C’est un changement historique, qui était déjà dans les tuyaux avant la pandémie mais dont la finalisation s’est faite dans un contexte qui le légitime plus que jamais (et peut encore en faire évoluer les détails) : en échange d’une réforme de la chronologie des médias qui leur permettra de diffuser les films environ un an (selon leur investissement) après leur sortie salles au lieu de trois ans précédemment, les plateformes vont prochainement devoir investir 20 à 25 % de leur chiffre d’affaires dans la création française.

Un apport très immédiatement salutaire, étant donné la chute des investissements dans la production en 2020, mais plus largement lourd de sens historique. “Philosophiquement, c’était crucial”, estime le producteur Thierry Lounas, directeur de la société Capricci, qui estime néanmoins qu’il faut désormais aller plus loin sur la réforme adjacente, celle de la chronologie : “il faut des fenêtres de diffusion glissantes, surtout avec l’embouteillage qui arrive. Comment peut-on expliquer qu’un film va rester deux semaines en salles puis ne plus être visible pendant des mois ? La crise sanitaire nous donne l’occasion d’être ambitieux : on est en train de réinventer une chronologie naturelle, qui remet le spectateur au centre. On peut redonner un souffle au système à la française, et en refaire un système d’avant-garde et non d’arrière-garde.”

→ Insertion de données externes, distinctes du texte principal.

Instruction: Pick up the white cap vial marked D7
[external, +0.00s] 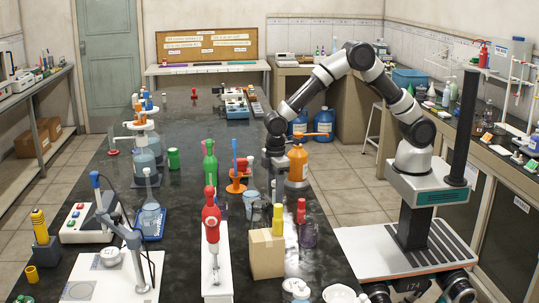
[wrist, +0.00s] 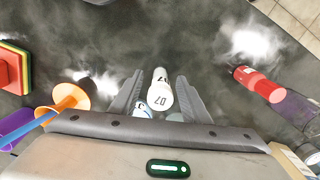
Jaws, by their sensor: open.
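My gripper (wrist: 160,76) is open, with one finger on each side of this vial. I cannot tell whether either finger touches it. Another pale capped item (wrist: 145,112) shows partly below it, mostly hidden by my gripper's body. In the external view my gripper (external: 273,164) points down over the dark bench; I cannot make out the vial there.
In the wrist view an orange holder (wrist: 72,97) with a blue stick stands left, and a red bottle (wrist: 262,84) lies toward the right. In the external view an orange bottle (external: 298,163) stands right of my gripper, and a green bottle (external: 210,166) stands left.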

Le débat est orageux, notamment du côté des salles qui redoutent légitimement que les géants du streaming captent des films porteurs, mais le cinéma français peut se réjouir de s’être trouvé un nouvel argentier majeur.

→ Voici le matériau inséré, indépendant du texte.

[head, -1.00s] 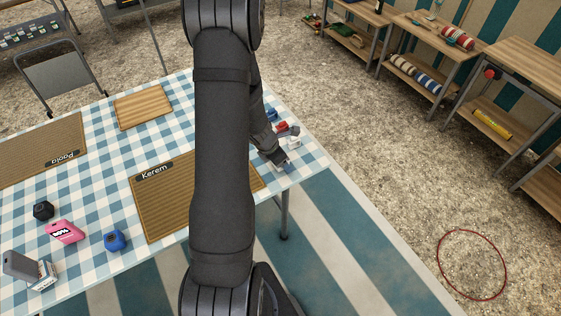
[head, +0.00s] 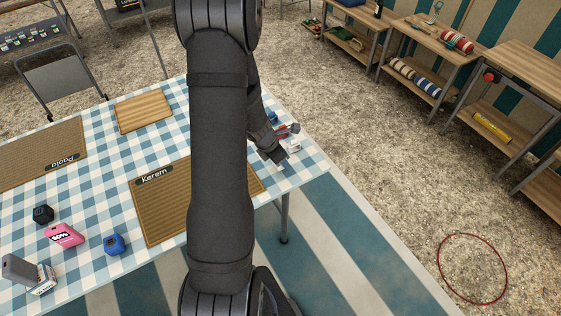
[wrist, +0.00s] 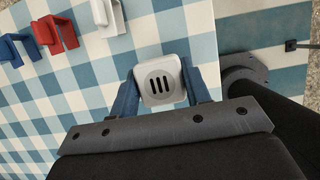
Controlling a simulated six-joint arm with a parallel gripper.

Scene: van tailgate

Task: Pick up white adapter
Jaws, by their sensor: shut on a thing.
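The white adapter (wrist: 160,80) is a small rounded block with a round grey face and dark slots. In the wrist view it sits between the two blue fingers of my gripper (wrist: 160,90), which is shut on it from both sides. In the head view my gripper (head: 277,160) is over the right end of the checked table, and a bit of white shows at its tip. My arm hides part of the table there. I cannot tell whether the adapter touches the cloth.
Blue (wrist: 12,48), red (wrist: 55,32) and white (wrist: 105,16) bracket-shaped pieces lie close by. The "Kerem" mat (head: 160,205) is left of my gripper. A pink item (head: 64,236), a blue item (head: 114,244) and a black item (head: 43,214) stand at the table's left.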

La diffusion gracieuse des films rares non commercialisés

Anciens, courts, inconnus, étrangers, bizarres… Ils dormaient sur les disques durs des cinéphiles les plus avertis, dans des bonus d’éditions DVD épuisés, ou quelque part dans les archives poussiéreuses des cinémathèques. Exceptionnellement programmés par ces dernières de temps à autre au sein de cycles ou d’intégrales, ils ne se partageaient sinon que sur des canaux enfouis et secrets, comme les sites de partage pirate members-only aux invitations très prisées (Karagarga étant le plus connu).

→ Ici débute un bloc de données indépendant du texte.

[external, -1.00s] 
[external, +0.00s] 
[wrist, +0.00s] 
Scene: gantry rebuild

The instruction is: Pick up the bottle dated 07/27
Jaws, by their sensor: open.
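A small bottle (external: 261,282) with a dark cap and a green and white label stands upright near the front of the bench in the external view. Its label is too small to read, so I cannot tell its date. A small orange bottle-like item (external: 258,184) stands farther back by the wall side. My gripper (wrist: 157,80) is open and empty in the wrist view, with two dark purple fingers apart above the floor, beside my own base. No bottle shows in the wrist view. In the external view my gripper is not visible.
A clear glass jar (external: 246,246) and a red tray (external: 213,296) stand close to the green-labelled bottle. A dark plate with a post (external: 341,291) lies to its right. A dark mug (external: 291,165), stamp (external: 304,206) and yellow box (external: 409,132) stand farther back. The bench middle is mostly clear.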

Le 1er confinement a démocratisé la diffusion de ces films, grâce à des groupes de partage privé comme la Loupe, qui a pu rester ouvert en bannissant tout partage de films existant en DVD ou disponibles sur des plateformes, et devenir un formidable canal de partage d’inédits, courts-métrages de jeunesse de grand·es réalisateur·rices, documentaires télévisuels disparus, etc.

S’ajoute également Henri, la plateforme gratuite de la Cinémathèque, qui exploite depuis un an les “incunables” de ses archives – cette semaine, un documentaire de 1957 sur les tatoués de Paris. C’est un monde parallèle de la cinéphilie, qui est sorti de l’ultra-clandestinité et lui donne un nouveau souffle.